(Goal) Below is a listing to write out in full, exactly as given, without its pictures.

>> begin Supplied data

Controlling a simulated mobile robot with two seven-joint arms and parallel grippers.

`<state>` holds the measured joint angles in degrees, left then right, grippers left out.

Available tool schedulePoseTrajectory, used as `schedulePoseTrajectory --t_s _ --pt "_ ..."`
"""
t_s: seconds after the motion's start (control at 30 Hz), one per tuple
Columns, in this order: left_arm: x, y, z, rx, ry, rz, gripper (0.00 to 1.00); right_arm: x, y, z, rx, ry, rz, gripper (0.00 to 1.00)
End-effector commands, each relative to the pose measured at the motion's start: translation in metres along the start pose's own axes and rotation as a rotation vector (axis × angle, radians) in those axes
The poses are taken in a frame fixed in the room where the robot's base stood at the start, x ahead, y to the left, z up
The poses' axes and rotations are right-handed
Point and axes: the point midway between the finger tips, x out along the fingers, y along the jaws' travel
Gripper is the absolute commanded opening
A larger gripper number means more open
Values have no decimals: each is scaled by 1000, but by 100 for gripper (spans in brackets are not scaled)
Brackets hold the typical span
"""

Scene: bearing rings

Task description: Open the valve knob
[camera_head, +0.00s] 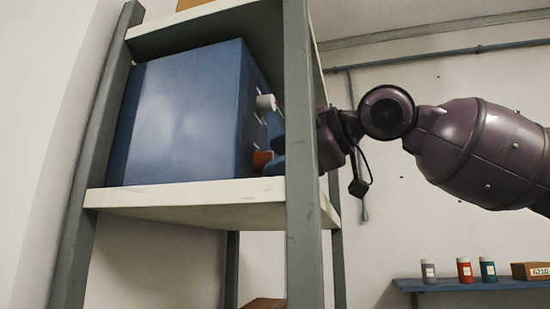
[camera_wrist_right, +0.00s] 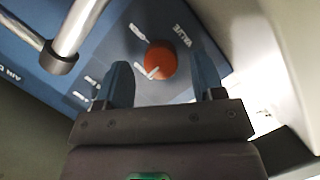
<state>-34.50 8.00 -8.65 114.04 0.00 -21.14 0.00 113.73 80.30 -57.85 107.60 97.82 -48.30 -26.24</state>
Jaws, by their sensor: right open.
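The valve knob is a round orange-red knob (camera_wrist_right: 161,58) on the blue panel, beside the printed word VALVE. In the head view the knob (camera_head: 262,160) shows low on the right-hand face of a blue box (camera_head: 185,110). My right gripper (camera_wrist_right: 160,78) is open, with one blue finger on each side of the knob's near edge. The knob lies between and just beyond the fingertips; I cannot tell whether they touch it. In the head view the right gripper (camera_head: 277,150) is partly hidden behind the shelf post. My left gripper is not in view.
The box stands on a cream shelf board (camera_head: 190,195), between grey posts (camera_head: 302,130). A metal pipe (camera_wrist_right: 76,28) with a dark collar sticks out of the panel near the knob. A blue wall shelf (camera_head: 465,285) with small jars is at lower right.

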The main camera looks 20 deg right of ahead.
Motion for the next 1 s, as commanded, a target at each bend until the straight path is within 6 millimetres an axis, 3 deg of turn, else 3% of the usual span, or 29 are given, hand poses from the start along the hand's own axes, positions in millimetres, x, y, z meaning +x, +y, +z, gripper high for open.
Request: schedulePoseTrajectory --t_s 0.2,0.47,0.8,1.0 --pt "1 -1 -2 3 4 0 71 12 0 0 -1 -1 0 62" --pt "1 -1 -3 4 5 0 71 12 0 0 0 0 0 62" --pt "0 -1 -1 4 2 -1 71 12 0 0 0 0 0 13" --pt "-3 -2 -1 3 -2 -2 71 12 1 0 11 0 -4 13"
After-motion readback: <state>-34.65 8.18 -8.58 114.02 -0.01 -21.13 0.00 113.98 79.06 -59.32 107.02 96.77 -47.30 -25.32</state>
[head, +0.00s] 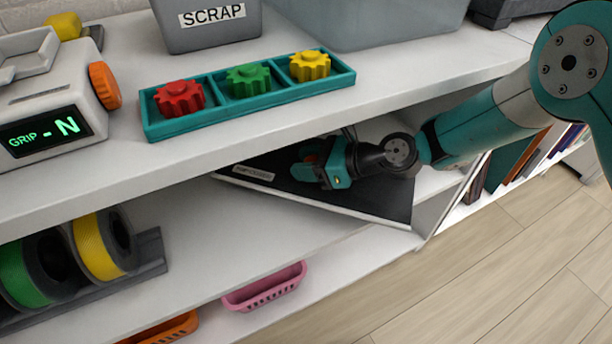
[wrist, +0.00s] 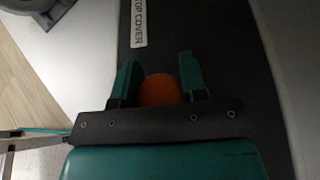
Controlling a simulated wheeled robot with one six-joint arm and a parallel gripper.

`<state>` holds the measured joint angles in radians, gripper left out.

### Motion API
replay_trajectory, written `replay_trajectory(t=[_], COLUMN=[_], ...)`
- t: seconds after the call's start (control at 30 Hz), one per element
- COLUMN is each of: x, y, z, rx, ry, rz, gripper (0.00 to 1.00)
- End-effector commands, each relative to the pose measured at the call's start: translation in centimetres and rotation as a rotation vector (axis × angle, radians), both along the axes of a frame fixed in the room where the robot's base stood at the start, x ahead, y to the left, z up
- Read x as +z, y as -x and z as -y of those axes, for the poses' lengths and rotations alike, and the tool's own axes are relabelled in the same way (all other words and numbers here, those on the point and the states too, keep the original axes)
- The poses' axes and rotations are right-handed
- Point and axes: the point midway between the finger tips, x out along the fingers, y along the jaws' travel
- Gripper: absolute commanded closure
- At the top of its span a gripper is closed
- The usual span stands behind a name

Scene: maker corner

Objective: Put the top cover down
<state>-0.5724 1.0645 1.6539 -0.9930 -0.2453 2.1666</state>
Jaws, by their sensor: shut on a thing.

>> end Supplied data

(Answer to this task)
Controlling a simulated mobile robot with two seven-joint arms and parallel grippers.

`<state>` holds the measured joint angles in degrees, left then right, grippers left out.

Available tool schedulePoseTrajectory, used as `schedulePoseTrajectory --t_s _ --pt "_ ..."`
"""
t_s: seconds after the motion's start (control at 30 Hz), one per tuple
Columns, in this order: left_arm: x, y, z, rx, ry, rz, gripper (0.00 to 1.00); right_arm: x, y, z, rx, ry, rz, gripper (0.00 to 1.00)
End-effector commands, each relative to the pose measured at the motion's start: translation in metres along the start pose's own axes and rotation as a rotation vector (axis × angle, radians) in those axes
The poses are taken in a frame fixed in the room where the robot's base stood at the start, x ahead, y to the left, z up
The poses' axes and rotations are right-handed
Point and axes: the point midway between the finger tips, x out along the fingers, y along the jaws' travel
Gripper is the absolute commanded opening
A larger gripper number means more open
Values have no decimals: each is scaled by 1000, but by 100 for gripper (spans in brackets are not scaled)
Brackets hold the typical span
"""

Scene: bearing rings

Task description: Open the valve knob
[camera_head, +0.00s] 
[camera_wrist_right, +0.00s] 
<state>-34.50 8.00 -8.65 114.04 0.00 -21.14 0.00 113.73 80.30 -57.85 107.60 97.82 -48.30 -26.24</state>
Jaws, by their sensor: right open.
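The valve knob is a round orange-red knob (camera_wrist_right: 161,58) on the blue panel, beside the printed word VALVE. In the head view the knob (camera_head: 262,160) shows low on the right-hand face of a blue box (camera_head: 185,110). My right gripper (camera_wrist_right: 160,78) is open, with one blue finger on each side of the knob's near edge. The knob lies between and just beyond the fingertips; I cannot tell whether they touch it. In the head view the right gripper (camera_head: 277,150) is partly hidden behind the shelf post. My left gripper is not in view.
The box stands on a cream shelf board (camera_head: 190,195), between grey posts (camera_head: 302,130). A metal pipe (camera_wrist_right: 76,28) with a dark collar sticks out of the panel near the knob. A blue wall shelf (camera_head: 465,285) with small jars is at lower right.

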The main camera looks 20 deg right of ahead.
Motion for the next 1 s, as commanded, a target at each bend until the straight path is within 6 millimetres an axis, 3 deg of turn, else 3% of the usual span, or 29 are given, hand poses from the start along the hand's own axes, positions in millimetres, x, y, z meaning +x, +y, +z, gripper high for open.
Request: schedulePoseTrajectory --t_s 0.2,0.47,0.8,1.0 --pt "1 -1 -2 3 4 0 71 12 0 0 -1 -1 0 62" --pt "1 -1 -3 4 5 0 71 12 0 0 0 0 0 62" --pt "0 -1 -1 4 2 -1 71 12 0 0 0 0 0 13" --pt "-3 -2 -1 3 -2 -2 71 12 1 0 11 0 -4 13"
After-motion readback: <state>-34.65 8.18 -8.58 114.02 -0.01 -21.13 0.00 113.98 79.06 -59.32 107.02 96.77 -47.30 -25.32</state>
[head, +0.00s] 
[wrist, +0.00s] 
Controlling a simulated wheeled robot with one six-joint arm and a parallel gripper.

`<state>` holds the measured joint angles in radians, gripper left out.

### Motion API
replay_trajectory, written `replay_trajectory(t=[_], COLUMN=[_], ...)`
- t: seconds after the call's start (control at 30 Hz), one per element
- COLUMN is each of: x, y, z, rx, ry, rz, gripper (0.00 to 1.00)
- End-effector commands, each relative to the pose measured at the call's start: translation in centimetres and rotation as a rotation vector (axis × angle, radians), both along the axes of a frame fixed in the room where the robot's base stood at the start, x ahead, y to the left, z up
- Read x as +z, y as -x and z as -y of those axes, for the poses' lengths and rotations alike, and the tool's own axes are relabelled in the same way (all other words and numbers here, those on the point and the states too, keep the original axes)
- The poses' axes and rotations are right-handed
- Point and axes: the point midway between the finger tips, x out along the fingers, y along the jaws' travel
- Gripper: absolute commanded closure
- At the top of its span a gripper is closed
- The usual span stands behind a name

Scene: maker corner

Objective: Put the top cover down
<state>-0.5724 1.0645 1.6539 -0.9930 -0.2453 2.1666</state>
Jaws, by their sensor: shut on a thing.

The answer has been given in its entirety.